[Data extracted from a collection]
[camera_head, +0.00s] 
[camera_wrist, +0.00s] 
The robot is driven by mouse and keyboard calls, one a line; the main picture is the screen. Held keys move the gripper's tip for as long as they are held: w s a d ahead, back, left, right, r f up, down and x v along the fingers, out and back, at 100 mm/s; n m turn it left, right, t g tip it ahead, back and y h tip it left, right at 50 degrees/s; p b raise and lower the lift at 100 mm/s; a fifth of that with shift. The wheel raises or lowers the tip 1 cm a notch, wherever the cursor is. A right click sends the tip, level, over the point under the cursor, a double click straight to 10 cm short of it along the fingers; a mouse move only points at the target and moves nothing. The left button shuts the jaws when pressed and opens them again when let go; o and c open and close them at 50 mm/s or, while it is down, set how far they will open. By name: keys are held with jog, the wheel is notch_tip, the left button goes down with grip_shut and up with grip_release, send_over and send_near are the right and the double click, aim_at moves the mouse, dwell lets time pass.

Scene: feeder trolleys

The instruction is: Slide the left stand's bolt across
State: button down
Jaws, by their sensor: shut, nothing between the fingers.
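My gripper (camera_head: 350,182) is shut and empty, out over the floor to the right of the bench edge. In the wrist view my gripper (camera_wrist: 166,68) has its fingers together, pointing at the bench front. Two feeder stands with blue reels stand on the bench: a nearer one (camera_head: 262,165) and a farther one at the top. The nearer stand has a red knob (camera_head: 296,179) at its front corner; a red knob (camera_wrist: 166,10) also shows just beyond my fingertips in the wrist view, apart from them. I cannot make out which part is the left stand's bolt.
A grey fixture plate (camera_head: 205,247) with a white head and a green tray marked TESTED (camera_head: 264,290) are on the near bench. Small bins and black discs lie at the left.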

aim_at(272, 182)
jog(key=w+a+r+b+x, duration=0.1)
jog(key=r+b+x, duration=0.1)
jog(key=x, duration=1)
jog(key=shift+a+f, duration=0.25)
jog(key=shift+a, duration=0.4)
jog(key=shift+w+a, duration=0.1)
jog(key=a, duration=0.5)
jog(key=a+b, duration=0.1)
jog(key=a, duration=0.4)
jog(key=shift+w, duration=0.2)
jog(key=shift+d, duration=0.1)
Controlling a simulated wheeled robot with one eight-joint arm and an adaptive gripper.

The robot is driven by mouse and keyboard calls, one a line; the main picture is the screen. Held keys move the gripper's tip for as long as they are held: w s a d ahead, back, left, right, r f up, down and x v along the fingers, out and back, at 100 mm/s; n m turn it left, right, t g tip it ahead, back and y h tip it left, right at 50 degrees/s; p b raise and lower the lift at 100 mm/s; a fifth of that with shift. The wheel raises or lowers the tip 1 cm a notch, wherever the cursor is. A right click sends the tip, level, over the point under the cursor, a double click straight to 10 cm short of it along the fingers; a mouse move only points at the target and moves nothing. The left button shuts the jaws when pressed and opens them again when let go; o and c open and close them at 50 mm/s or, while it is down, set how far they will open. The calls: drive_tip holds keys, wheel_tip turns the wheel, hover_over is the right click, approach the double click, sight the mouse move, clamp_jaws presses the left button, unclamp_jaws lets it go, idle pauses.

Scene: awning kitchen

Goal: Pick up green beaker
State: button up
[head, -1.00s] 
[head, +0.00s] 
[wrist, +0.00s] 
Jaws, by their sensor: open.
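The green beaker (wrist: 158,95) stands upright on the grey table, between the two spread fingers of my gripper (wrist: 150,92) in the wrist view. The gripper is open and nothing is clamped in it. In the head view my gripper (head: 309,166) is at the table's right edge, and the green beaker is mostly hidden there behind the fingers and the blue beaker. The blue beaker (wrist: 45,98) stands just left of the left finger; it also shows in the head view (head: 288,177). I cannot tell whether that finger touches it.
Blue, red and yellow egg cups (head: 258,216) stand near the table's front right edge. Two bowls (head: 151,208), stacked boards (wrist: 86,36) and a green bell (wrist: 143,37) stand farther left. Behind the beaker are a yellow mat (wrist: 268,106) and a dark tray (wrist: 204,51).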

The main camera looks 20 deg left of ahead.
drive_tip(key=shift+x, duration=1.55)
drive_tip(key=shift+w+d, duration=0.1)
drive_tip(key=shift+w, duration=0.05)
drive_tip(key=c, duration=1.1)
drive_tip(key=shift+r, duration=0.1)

» Job:
Pick out the lines that have the word "Scene". Copy them all.

» Written answer:
Scene: feeder trolleys
Scene: awning kitchen

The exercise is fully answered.